Australia bypassed for golf majors

Date September 27, 2006

Australia has been virtually ruled out as a future venue for any major international tour golf events.
The last major tournament was the 2001 World Golf Championship Accenture Match Play at Melbourne’s Metropolitan club, which proved a flop with its early January date and lacklustre final between American Steve Stricker and low-key Swede Pierre Fulke.
Since the inception of the World Golf Championships in 1999, that has been the only one of the 26 events conducted that has been staged in Australia and an announcement yesterday all but excludes Australia as a host nation again.
Former Australasian PGA Tour boss and now a tour consultant, Andrew Georgiou said there was simply not enough corporate backing in Australia.
“While it would be nice to see a World Golf Championship return to Australia, the simple fact of the matter is that there is not the sponsorship money in Australia to host one of the events,” Georgiou said.
One of the three WGC tournaments — the $US7.5 million American Express Championship — will be played this week at The Grove course just north of London and WGC officials indicated yesterday a fourth will join the schedule from 2009 and be staged in China for a 10-year period.
This week’s AMEX championship is the seventh staging of the event that was first played and won by Tiger Woods in 1999 in Spain.
Six Australians, headed by Queensland’s Adam Scott, will join Woods this week in the elite 63-player field.
While the AMEX Championship has moved from Spain to Ireland and on to America, the event is headed back to the States from 2007 and, according to US Tour Commissioner Tim Finchem, is likely to remain there up to and including 2012.
It means the AMEX Championship, to be known as the CA Championship from March next year, will join the other two World Golf Championships – the Accenture Match Play and the Bridgestone Invitational – in being staged solely in the US.
“Our schedules with the other WGCs are pretty much set through to 2012 with CA becoming the sponsor for an early one in the first quarter with the second one in March, the Accenture Match Play moving to Tuscon from San Diego, and the Bridgestone unchanged,” Finchem said.
“So the only real change for the next several years is that the American Express, played this week, will now be played in the March time frame in Florida.
“We are very satisfied with the performance of the World Golf Championships because even though if you live in a certain market, if you cover the game in a certain market or if you’re a fan, you would like to see them come to your market.”
But Finchem’s European Tour counterpart George O’Grady said he was concerned about America’s domination of the WGC tournaments and hinted other tour bosses felt the same.

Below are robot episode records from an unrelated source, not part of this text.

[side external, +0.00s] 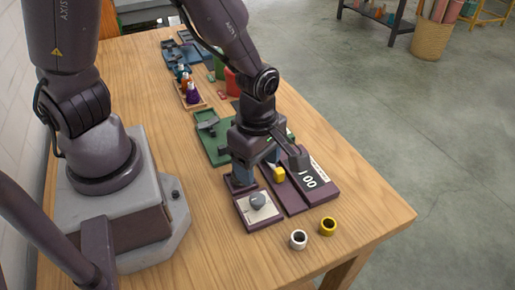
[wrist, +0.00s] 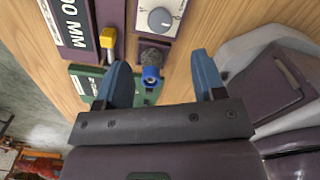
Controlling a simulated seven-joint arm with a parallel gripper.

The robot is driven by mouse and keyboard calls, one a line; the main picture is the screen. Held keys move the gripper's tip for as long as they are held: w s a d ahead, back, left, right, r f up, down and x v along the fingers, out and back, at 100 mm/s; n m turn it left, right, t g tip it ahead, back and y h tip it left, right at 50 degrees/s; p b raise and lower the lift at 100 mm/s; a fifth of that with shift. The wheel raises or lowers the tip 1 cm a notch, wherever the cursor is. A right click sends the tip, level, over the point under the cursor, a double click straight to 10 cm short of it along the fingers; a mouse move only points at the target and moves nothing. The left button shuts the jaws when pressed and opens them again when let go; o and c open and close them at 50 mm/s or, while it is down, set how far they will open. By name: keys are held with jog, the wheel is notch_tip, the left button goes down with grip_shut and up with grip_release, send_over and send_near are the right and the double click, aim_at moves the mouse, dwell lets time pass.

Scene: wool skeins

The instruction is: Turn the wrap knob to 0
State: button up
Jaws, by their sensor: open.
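A grey round knob (side external: 257,200) sits on a white dial plate with a purple base (side external: 246,223) near the front of the table. The knob also shows at the top of the wrist view (wrist: 160,18), with small marks around it; I cannot read its setting. My gripper (side external: 258,167) is above the panels, just behind the dial. In the wrist view, its two blue fingers (wrist: 160,60) are apart with nothing held. A blue-capped part on a dark round base (wrist: 151,75) shows between the fingers, below the dial in that picture.
A purple panel with a display (side external: 310,180) ending in "00 MM" and a yellow lever (side external: 279,174) stand beside the dial. A green panel (side external: 213,150) lies behind. The front table corner is clear.

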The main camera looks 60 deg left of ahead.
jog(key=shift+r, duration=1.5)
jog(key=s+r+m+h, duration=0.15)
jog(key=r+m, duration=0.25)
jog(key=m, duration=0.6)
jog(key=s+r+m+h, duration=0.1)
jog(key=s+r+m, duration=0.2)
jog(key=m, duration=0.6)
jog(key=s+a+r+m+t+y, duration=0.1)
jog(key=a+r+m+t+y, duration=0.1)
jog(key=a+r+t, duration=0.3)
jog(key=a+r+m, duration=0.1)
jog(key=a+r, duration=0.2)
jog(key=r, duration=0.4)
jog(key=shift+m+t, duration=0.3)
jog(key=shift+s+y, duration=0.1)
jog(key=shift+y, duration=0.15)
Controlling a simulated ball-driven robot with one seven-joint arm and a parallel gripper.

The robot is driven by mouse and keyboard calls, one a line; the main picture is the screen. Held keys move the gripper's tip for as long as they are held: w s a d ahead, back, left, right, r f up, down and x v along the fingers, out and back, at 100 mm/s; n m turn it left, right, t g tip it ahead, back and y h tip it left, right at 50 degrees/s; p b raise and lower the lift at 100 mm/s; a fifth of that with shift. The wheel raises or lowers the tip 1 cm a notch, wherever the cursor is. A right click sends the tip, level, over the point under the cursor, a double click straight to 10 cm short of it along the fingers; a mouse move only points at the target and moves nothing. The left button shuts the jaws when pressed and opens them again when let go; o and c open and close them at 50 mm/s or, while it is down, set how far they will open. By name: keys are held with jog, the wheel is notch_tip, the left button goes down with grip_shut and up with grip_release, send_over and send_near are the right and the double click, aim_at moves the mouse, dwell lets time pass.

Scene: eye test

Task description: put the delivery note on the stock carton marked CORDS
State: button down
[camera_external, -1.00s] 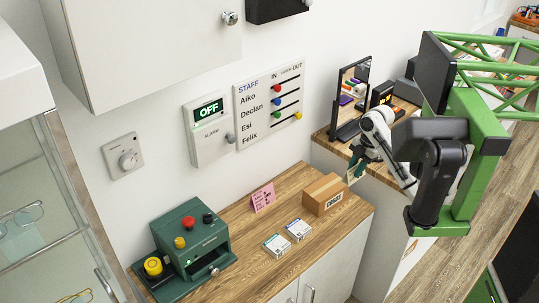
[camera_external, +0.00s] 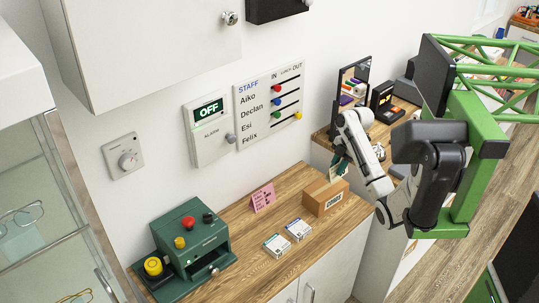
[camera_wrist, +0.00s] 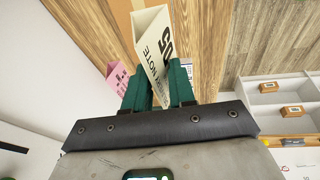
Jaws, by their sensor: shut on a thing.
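The delivery note (camera_wrist: 152,50), a cream folded card with dark print, is gripped between the green fingers of my gripper (camera_wrist: 160,88) in the wrist view. In the external view my gripper (camera_external: 341,160) is above and slightly right of a brown carton (camera_external: 324,196), with the note partly hidden there. The carton sits on the wooden counter with a white label on its front; the label's small print looks like CORDS. The note appears apart from the carton. In the wrist view, an orange-brown surface behind the note (camera_wrist: 124,14) looks like the carton, mostly hidden.
A pink folded sign (camera_external: 263,197) stands left of the carton. Two small white packs (camera_external: 288,237) lie in front of it. A green machine with buttons (camera_external: 190,250) is at the counter's left end. A mirror (camera_external: 352,90) and black device (camera_external: 382,97) stand behind my arm.

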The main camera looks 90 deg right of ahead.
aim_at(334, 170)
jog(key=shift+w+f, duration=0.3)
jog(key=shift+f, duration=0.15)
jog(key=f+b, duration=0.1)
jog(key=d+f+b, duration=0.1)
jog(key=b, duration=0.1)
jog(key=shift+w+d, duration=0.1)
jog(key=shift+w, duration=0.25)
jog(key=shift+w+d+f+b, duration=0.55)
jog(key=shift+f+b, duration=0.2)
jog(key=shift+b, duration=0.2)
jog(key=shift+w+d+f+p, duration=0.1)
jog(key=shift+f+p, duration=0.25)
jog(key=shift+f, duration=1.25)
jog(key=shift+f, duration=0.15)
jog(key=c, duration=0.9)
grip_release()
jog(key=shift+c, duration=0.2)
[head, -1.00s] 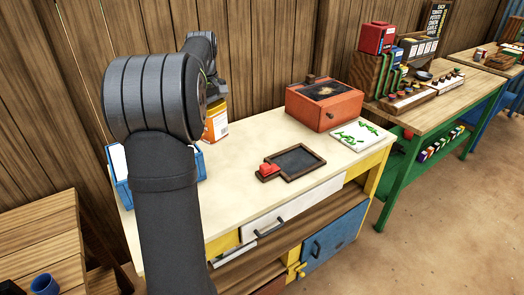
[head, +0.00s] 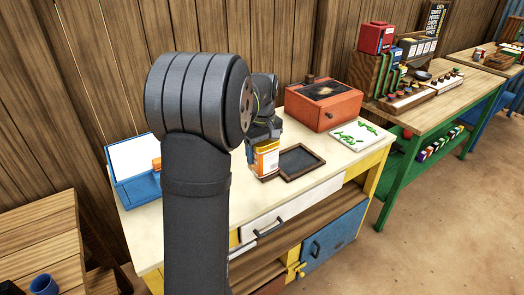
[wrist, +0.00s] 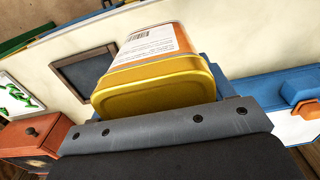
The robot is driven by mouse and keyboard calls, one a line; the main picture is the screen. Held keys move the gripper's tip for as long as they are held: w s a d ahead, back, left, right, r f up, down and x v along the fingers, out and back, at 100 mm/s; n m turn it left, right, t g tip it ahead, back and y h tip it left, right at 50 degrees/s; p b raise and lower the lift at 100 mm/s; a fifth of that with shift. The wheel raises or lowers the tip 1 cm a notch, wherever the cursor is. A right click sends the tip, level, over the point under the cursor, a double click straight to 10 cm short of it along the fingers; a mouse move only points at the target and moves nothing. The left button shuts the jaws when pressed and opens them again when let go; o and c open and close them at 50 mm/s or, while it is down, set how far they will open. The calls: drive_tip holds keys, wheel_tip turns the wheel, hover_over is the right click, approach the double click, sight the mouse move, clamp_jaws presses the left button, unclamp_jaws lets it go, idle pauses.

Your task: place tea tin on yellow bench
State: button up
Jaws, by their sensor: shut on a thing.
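The tea tin (head: 265,159) is orange with a white label and a yellow lid. My gripper (head: 263,139) is shut on its top end. In the wrist view the tin (wrist: 155,70) fills the middle, lid end toward my gripper (wrist: 160,122). The yellow bench (head: 335,170) has a cream top and yellow frame. In the head view the tin overlaps the left part of a wood-framed slate (head: 300,161). I cannot tell whether the tin touches anything below it.
An orange-red box (head: 322,106) stands at the back of the bench. A white board with green pieces (head: 357,135) lies at the right. A blue box with a white panel (head: 134,172) stands at the left end. The front strip of the top is partly clear.

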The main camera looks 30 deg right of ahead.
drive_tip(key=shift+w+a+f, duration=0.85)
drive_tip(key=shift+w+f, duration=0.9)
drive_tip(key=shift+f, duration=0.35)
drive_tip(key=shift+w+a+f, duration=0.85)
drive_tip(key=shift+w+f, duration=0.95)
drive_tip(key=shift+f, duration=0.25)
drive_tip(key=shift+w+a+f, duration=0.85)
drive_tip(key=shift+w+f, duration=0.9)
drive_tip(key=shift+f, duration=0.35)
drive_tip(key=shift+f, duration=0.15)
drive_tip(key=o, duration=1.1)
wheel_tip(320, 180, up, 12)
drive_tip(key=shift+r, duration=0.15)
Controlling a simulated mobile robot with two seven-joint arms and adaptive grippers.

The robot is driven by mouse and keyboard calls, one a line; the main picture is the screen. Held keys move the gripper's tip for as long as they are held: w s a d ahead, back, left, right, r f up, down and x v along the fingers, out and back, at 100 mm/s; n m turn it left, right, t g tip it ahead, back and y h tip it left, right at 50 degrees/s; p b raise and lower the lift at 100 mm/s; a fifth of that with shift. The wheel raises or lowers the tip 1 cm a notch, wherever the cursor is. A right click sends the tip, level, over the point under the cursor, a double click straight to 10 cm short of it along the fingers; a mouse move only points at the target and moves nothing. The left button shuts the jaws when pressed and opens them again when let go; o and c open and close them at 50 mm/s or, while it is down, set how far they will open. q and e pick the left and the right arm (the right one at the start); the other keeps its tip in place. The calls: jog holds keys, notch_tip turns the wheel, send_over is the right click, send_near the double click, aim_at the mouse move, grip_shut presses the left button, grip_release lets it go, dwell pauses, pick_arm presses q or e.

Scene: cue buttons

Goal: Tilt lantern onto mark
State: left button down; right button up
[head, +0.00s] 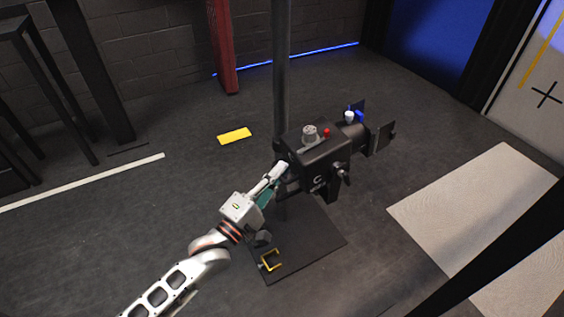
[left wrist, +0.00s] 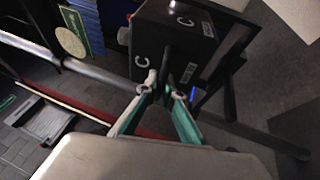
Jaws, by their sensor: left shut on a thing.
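The lantern (head: 320,165) is a black box-shaped stage light marked with a white C, mounted on a dark upright pole (head: 282,70). Its nose and flaps point to the right. A grey knob and a red button sit on its top. In the left wrist view the lantern (left wrist: 185,35) fills the upper middle. My left gripper (head: 282,170) is at its rear left side, and its fingers (left wrist: 167,90) are closed on a slim dark handle below the body. A black cross mark (head: 546,95) is on the pale panel at upper right. My right gripper is out of view.
A dark base plate (head: 325,240) with a yellow bracket (head: 271,260) lies below the lantern. Yellow tape (head: 234,136) and a white line (head: 85,182) mark the floor. A dark stool (head: 45,75) stands at left. A pale floor panel (head: 470,215) lies at right.

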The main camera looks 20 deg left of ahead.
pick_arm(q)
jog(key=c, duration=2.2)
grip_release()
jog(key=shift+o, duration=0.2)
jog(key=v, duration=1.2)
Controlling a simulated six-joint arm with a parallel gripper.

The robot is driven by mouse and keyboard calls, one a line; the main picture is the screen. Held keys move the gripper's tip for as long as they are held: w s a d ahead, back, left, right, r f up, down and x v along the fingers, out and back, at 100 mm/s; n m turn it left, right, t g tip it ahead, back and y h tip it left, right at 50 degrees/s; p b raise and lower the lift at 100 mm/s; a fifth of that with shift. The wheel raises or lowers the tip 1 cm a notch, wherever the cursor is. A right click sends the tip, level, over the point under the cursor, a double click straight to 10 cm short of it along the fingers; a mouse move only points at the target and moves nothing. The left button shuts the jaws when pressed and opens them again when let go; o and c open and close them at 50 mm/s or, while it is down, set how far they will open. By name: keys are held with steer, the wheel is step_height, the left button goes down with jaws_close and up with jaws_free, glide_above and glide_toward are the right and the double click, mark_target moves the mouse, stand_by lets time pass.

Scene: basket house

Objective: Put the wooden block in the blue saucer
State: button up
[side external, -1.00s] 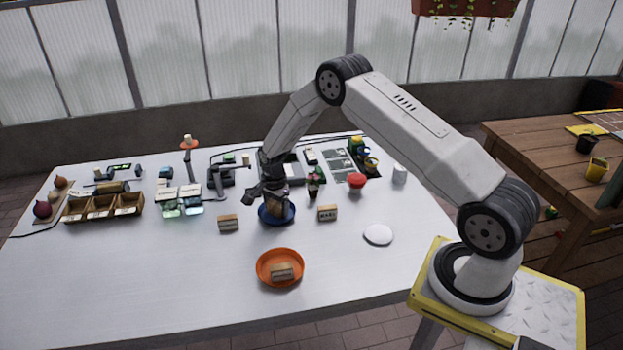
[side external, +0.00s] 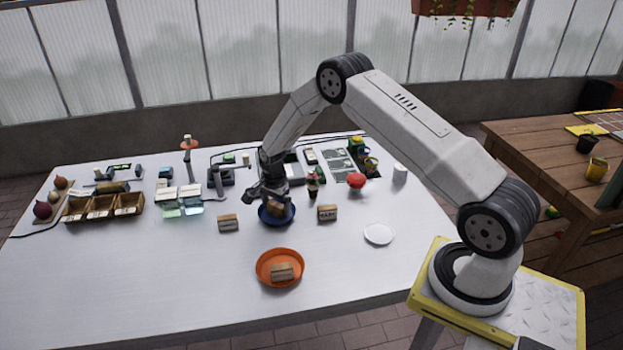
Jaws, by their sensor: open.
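The blue saucer (side external: 279,222) stands near the middle of the white table. A wooden block (side external: 275,209) shows inside it, partly hidden by my gripper. My gripper (side external: 268,199) is open, directly over the blue saucer and around or just above that block; I cannot tell whether it touches it. Another wooden block (side external: 228,223) lies on the table left of the saucer, and one with dark print (side external: 327,212) lies to its right. A further wooden block (side external: 282,272) lies in the orange dish (side external: 263,278) in front.
A wooden box with compartments (side external: 103,208) and teal items (side external: 182,211) stand at the left. The table's front left is clear.

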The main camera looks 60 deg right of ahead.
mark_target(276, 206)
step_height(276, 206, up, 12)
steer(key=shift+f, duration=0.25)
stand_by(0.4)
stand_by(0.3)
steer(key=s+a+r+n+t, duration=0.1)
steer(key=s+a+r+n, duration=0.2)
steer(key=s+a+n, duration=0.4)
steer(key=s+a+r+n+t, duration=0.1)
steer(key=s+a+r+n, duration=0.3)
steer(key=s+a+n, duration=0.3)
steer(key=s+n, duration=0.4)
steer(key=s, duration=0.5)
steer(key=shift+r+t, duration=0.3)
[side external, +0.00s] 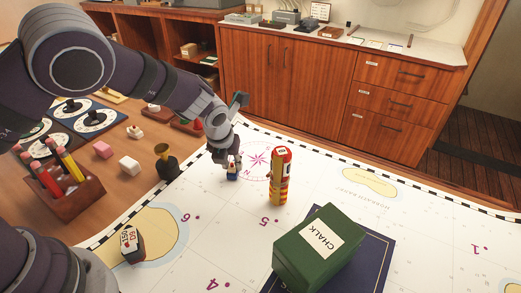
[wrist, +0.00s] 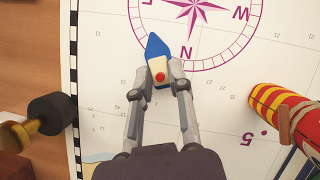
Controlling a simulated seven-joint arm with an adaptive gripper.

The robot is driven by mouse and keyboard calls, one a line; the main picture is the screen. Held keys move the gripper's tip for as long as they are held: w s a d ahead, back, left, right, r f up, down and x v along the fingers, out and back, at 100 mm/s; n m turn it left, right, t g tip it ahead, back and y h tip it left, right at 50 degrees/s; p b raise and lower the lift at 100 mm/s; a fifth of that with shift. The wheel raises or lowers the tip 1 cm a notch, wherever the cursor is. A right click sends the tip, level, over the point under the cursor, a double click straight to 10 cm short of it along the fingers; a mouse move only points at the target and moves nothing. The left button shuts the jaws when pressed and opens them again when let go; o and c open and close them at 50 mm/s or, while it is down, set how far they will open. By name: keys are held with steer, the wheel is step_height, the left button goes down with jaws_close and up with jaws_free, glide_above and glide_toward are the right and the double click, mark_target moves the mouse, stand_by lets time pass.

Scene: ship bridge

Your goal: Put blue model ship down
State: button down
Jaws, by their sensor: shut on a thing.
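The blue model ship (wrist: 156,48) has a blue pointed bow, a cream deck and a red round part on top. My gripper (wrist: 165,84) is shut on it, with a finger on each side of its rear part. In the side view my gripper (side external: 229,164) is low over the white chart (side external: 222,221), at the lower left of the pink compass rose. The ship (side external: 233,174) shows small beneath the fingers there. I cannot tell whether it touches the chart. In the wrist view its bow points up over the edge of the compass rose.
A red and yellow striped cylinder (side external: 281,176) stands close to the right of my gripper. A green chalk box (side external: 318,249) lies in front on a dark blue book (side external: 378,262). A dark brass-topped object (side external: 166,162) stands to the left. Chart beyond the cylinder is clear.

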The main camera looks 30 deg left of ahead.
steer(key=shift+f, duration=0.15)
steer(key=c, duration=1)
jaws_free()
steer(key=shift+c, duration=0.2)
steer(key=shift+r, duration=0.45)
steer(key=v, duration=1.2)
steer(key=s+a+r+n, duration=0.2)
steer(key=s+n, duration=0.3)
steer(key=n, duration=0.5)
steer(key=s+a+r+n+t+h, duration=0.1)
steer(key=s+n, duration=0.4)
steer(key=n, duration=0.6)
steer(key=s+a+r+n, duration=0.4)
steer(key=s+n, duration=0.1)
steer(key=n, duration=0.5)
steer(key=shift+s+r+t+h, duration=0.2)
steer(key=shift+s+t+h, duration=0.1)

“We are not entirely happy that all the events are being played in America but they are being played,” O’Grady said.
“I know the other commissioners can be asked for their views on what it would do to growing the game in South Africa, Australia, Asia and Japan, wherever we go.
“There is a view that the international televising of these World Golf Championships takes the message across the world but I think it also takes a very American message.
“That is one that we would do well to be concerned about and we will discuss that behind closed doors and in our various board rooms,” he said.